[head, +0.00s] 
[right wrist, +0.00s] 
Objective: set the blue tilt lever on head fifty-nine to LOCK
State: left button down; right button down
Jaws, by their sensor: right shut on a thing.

================================

→ **Problem to work on**: Copy out the full material exactly as it appears.

→ **Solution to this task**:
[head, +0.00s] 
[right wrist, +0.00s] 
Objective: set the blue tilt lever on head fifty-nine to LOCK
State: left button down; right button down
Jaws, by their sensor: right shut on a thing.

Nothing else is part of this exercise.